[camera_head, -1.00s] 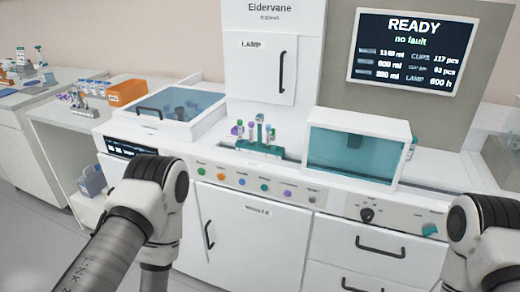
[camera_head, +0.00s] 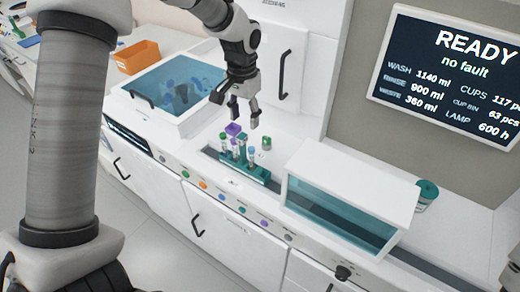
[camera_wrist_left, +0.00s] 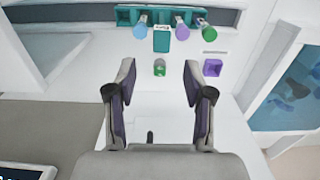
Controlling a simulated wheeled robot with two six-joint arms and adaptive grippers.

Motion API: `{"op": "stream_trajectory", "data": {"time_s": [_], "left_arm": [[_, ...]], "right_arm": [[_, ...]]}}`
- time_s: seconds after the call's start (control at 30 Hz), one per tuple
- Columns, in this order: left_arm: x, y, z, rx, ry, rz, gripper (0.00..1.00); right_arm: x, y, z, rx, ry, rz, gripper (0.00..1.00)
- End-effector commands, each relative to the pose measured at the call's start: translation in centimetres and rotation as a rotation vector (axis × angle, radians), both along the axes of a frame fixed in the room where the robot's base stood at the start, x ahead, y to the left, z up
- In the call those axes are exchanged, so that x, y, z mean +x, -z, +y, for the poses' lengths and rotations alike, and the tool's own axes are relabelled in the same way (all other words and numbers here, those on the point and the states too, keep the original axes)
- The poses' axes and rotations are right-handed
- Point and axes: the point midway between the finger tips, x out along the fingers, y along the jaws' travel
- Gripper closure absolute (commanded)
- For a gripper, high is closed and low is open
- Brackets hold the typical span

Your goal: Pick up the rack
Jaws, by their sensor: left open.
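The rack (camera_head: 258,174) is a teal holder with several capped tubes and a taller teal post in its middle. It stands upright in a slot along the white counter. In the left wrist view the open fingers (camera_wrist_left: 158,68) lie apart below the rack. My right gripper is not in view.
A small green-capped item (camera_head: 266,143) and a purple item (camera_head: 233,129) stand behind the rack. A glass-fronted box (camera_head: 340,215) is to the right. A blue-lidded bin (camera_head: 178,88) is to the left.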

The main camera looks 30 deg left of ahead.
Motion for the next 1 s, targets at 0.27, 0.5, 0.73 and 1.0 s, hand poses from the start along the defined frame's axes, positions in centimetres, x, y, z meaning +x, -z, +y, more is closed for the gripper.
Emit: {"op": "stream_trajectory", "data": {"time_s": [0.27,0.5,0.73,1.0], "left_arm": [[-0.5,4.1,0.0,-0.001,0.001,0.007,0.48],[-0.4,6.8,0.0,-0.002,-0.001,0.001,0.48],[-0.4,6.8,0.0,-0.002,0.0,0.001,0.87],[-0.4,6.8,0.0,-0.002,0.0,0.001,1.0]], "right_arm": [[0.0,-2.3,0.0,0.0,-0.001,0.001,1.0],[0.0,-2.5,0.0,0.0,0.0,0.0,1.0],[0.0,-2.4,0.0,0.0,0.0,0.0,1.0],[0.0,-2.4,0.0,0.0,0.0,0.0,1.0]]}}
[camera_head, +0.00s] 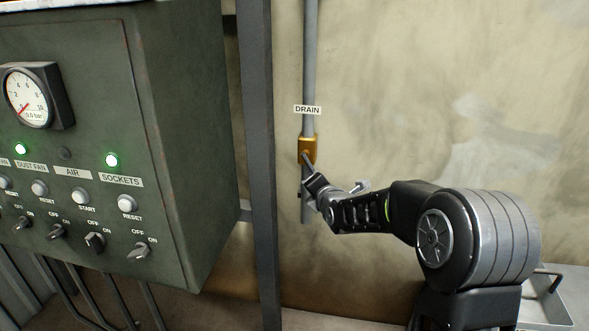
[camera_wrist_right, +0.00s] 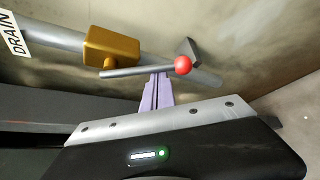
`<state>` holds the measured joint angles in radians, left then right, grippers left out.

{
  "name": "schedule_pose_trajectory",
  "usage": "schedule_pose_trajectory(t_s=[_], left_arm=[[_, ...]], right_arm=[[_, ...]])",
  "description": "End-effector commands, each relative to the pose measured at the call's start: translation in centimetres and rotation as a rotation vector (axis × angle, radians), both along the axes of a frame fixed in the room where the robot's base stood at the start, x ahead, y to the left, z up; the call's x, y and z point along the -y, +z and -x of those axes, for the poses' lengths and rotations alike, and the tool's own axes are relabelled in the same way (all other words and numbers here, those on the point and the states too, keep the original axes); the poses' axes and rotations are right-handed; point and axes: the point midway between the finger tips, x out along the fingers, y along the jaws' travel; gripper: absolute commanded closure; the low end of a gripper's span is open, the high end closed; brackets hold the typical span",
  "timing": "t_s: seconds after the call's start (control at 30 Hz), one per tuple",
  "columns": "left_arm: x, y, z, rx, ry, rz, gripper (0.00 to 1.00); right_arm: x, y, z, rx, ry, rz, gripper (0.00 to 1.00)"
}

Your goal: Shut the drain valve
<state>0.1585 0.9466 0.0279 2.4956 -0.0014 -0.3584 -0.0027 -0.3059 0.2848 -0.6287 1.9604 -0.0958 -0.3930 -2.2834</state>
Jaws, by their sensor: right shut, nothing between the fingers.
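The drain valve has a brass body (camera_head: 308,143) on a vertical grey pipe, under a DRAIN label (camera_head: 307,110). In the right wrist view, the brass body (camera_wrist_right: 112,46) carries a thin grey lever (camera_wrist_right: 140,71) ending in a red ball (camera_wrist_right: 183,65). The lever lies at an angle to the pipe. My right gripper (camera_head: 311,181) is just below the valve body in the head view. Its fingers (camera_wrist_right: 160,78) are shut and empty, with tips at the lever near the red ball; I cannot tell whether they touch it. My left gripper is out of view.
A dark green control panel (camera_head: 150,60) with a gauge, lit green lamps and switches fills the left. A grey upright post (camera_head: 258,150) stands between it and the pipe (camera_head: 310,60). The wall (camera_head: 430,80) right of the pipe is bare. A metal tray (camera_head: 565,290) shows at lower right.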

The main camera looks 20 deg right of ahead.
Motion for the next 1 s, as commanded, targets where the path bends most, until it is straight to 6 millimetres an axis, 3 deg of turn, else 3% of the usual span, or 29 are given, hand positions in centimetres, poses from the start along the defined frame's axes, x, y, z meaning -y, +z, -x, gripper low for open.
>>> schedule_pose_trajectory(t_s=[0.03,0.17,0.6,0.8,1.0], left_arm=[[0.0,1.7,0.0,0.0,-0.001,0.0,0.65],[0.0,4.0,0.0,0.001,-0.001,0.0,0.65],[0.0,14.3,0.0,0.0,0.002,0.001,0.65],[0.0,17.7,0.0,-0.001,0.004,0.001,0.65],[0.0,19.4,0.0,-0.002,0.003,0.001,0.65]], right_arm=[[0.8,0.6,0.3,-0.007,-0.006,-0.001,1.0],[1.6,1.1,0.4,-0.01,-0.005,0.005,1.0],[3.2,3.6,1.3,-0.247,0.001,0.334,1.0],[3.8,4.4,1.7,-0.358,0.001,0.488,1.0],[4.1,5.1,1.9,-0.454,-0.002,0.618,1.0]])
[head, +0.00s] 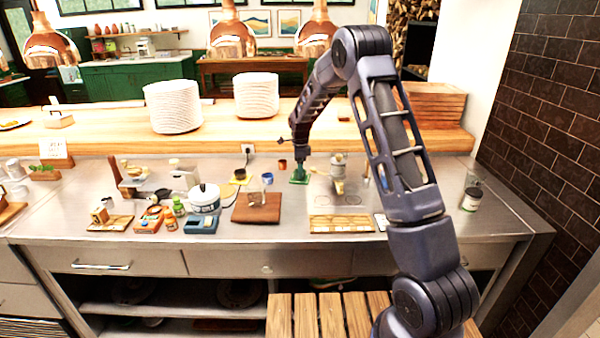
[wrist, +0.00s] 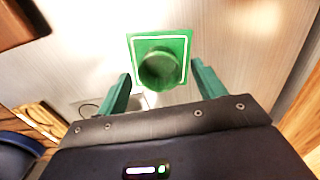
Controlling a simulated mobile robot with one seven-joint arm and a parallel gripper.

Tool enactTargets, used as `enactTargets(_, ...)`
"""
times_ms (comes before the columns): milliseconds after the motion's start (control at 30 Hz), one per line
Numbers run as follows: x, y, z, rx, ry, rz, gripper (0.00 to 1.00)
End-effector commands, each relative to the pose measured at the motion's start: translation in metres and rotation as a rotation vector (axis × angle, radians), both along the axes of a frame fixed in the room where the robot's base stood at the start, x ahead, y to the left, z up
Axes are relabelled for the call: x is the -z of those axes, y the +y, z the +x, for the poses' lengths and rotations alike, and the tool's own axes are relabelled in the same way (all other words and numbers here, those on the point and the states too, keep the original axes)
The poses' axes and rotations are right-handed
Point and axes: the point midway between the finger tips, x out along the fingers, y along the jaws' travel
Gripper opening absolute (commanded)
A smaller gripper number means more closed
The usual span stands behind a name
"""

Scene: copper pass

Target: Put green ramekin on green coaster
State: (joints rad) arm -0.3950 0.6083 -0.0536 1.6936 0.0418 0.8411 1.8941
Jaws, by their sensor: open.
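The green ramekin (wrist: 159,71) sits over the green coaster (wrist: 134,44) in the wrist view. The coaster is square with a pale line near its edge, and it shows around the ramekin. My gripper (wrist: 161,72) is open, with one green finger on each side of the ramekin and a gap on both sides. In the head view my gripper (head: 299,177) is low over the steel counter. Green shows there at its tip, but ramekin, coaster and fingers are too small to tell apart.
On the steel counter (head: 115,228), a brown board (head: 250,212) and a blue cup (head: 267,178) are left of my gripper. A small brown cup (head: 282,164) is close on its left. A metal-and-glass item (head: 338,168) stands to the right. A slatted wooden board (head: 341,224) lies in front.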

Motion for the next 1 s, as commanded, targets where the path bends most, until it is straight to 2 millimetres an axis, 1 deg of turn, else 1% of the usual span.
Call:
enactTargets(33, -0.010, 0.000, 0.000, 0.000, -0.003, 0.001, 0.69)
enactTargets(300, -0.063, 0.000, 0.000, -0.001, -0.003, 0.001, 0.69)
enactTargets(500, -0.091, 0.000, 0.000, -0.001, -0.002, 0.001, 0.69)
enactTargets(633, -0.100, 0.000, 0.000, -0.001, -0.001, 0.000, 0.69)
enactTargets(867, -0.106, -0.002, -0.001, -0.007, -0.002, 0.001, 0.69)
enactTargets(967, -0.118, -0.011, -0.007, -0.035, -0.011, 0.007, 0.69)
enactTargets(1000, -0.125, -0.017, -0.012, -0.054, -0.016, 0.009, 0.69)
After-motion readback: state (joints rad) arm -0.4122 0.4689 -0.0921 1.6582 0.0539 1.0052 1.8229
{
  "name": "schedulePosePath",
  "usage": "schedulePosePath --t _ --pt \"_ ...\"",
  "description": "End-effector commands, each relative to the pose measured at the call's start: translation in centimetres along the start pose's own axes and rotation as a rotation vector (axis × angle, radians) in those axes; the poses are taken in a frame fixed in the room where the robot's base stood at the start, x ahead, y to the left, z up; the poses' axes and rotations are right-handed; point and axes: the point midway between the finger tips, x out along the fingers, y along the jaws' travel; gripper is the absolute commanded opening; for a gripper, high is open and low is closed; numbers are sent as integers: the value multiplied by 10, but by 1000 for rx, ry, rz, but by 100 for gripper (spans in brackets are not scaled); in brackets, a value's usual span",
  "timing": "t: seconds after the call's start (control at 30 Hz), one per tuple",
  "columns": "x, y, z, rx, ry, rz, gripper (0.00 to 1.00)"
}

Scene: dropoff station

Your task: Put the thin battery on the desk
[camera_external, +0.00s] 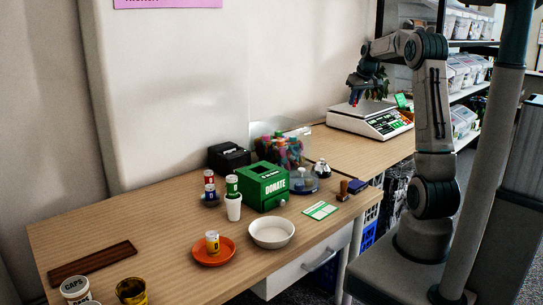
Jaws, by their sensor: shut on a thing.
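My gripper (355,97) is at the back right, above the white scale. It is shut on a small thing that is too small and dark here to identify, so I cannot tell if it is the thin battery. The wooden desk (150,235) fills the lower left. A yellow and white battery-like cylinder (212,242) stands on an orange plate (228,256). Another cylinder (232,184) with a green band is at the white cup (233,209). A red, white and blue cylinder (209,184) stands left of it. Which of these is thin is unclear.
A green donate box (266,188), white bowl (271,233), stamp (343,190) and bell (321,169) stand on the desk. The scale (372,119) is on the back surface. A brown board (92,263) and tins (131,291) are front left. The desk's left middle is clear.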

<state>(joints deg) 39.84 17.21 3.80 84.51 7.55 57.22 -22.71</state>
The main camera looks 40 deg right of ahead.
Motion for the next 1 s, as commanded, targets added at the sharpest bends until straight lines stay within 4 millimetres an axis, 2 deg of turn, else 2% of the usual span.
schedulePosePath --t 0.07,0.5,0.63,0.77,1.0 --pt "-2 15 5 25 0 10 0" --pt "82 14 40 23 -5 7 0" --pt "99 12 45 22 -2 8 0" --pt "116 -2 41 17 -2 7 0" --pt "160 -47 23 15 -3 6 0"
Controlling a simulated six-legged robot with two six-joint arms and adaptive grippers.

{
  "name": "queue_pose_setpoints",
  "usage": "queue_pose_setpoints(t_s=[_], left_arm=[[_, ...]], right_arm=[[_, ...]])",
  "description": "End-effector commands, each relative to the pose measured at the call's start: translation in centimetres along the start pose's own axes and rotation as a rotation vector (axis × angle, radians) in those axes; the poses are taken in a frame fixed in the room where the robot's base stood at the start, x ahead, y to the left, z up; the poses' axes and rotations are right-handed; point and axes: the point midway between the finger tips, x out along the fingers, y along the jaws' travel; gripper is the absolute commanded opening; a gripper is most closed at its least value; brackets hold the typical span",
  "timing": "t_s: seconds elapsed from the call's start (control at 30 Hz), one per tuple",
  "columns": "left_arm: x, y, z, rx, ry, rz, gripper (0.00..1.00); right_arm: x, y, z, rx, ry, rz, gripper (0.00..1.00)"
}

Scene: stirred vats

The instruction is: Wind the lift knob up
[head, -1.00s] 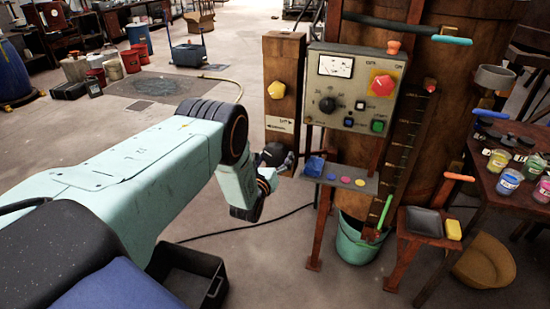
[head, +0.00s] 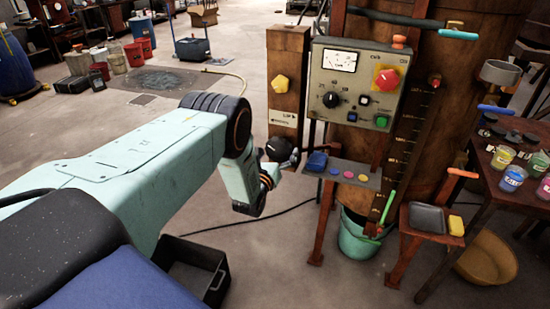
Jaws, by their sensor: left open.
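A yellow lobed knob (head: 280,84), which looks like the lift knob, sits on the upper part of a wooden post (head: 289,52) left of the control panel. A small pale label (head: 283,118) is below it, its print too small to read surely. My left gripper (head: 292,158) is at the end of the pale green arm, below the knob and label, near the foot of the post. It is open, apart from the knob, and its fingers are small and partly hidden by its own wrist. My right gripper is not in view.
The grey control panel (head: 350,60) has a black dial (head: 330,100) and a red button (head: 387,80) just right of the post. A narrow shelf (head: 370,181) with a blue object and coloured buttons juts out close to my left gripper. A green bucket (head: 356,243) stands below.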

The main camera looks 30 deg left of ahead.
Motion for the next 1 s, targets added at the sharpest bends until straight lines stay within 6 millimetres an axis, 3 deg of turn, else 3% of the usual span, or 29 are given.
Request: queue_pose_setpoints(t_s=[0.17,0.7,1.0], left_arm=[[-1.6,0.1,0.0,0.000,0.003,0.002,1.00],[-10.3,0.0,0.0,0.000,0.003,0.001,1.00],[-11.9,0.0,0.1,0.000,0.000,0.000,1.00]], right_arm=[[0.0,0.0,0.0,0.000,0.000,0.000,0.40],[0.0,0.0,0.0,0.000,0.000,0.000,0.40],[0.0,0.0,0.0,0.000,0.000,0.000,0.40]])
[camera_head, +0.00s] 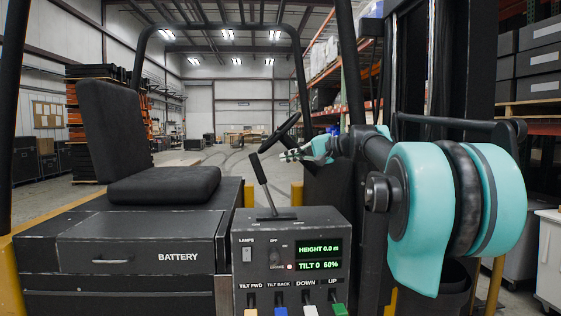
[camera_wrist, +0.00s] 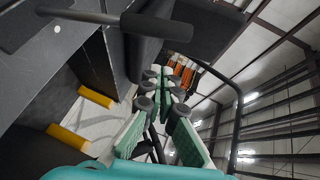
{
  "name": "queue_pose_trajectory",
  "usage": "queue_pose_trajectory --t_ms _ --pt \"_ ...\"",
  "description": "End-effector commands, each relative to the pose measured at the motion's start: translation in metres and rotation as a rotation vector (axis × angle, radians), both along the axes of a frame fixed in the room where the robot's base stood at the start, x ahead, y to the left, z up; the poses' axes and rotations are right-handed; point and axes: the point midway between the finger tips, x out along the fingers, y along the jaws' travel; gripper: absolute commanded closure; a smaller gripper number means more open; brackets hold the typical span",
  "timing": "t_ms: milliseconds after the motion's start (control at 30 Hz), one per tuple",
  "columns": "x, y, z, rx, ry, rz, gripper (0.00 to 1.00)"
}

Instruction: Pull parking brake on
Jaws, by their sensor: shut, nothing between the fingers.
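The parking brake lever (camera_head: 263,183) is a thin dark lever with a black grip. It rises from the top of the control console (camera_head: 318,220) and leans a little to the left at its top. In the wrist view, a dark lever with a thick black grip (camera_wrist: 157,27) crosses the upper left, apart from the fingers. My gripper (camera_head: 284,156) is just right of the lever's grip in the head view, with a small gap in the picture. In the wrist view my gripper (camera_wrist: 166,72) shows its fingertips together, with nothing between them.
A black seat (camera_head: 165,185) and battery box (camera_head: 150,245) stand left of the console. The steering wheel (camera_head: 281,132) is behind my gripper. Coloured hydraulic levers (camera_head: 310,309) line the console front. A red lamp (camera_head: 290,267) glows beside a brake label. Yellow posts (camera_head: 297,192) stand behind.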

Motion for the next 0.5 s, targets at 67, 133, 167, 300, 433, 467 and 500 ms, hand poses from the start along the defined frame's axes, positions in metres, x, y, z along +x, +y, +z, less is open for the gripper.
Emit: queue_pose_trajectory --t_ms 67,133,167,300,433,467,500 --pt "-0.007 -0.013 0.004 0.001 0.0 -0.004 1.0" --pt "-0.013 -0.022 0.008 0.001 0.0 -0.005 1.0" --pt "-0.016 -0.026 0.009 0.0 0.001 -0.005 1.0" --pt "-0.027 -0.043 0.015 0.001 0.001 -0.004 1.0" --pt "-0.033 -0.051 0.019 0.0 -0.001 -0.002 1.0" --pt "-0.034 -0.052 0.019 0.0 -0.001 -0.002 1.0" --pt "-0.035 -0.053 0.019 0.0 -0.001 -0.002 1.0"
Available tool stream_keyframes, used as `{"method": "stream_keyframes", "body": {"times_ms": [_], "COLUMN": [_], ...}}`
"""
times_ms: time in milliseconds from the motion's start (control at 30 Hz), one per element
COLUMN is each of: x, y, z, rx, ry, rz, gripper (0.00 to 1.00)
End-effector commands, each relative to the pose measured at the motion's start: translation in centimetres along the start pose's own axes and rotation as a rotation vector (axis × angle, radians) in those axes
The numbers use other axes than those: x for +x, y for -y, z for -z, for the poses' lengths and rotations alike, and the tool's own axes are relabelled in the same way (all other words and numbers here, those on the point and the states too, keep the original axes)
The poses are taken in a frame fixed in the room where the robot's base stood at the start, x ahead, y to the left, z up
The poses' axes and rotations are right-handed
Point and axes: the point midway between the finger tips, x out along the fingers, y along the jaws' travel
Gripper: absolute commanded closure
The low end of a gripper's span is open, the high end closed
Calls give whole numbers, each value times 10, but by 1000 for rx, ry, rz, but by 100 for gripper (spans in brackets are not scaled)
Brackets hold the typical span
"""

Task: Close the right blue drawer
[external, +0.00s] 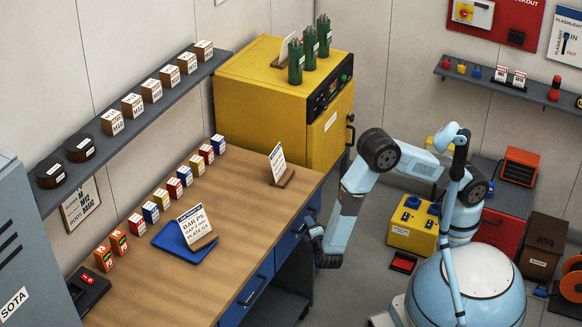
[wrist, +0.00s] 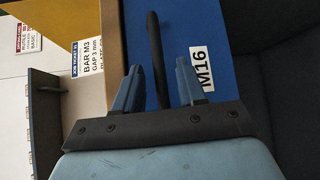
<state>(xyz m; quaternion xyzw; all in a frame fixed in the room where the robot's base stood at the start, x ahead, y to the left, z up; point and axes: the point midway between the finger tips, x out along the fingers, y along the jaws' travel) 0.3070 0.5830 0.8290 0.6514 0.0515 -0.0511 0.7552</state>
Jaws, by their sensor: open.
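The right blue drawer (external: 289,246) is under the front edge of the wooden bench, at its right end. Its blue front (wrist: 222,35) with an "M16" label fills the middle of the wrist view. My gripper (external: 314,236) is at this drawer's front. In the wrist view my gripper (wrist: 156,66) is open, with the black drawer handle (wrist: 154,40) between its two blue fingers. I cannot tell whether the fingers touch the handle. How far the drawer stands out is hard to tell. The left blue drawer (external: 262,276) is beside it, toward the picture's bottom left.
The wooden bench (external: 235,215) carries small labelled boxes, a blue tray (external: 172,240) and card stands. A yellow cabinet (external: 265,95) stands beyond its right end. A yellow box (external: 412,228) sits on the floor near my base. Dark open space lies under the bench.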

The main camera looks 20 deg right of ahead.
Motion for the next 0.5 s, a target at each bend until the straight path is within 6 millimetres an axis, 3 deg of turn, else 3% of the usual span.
◆ ◆ ◆ ◆
• [What to do] Copy every line of the material in which the word "positions" occurs.

• [Written solution]
Motion for the next 1 s, targets at 0.27, 0.5, 0.73 and 1.0 s, hand poses from the start along the defined frame's axes, positions in centimetres, x, y, z meaning +x, -z, +y, more is closed for the gripper.
Motion for the next 1 s, as commanded, targets where the path bends most, until it is straight to 6 millimetres an axis, 3 deg of turn, else 3% of the usual span, or 29 are given, hand positions in centimetres, poses from the start along the defined frame's axes, x, y, z meaning -y, +z, -x, gripper low for open.
Motion for the next 0.5 s, targets at 67, 133, 167, 300, 433, 467 and 500 ms, hand poses from the start along the defined frame's axes, positions in metres, x, y, z along +x, +y, +z, less is open for the gripper.

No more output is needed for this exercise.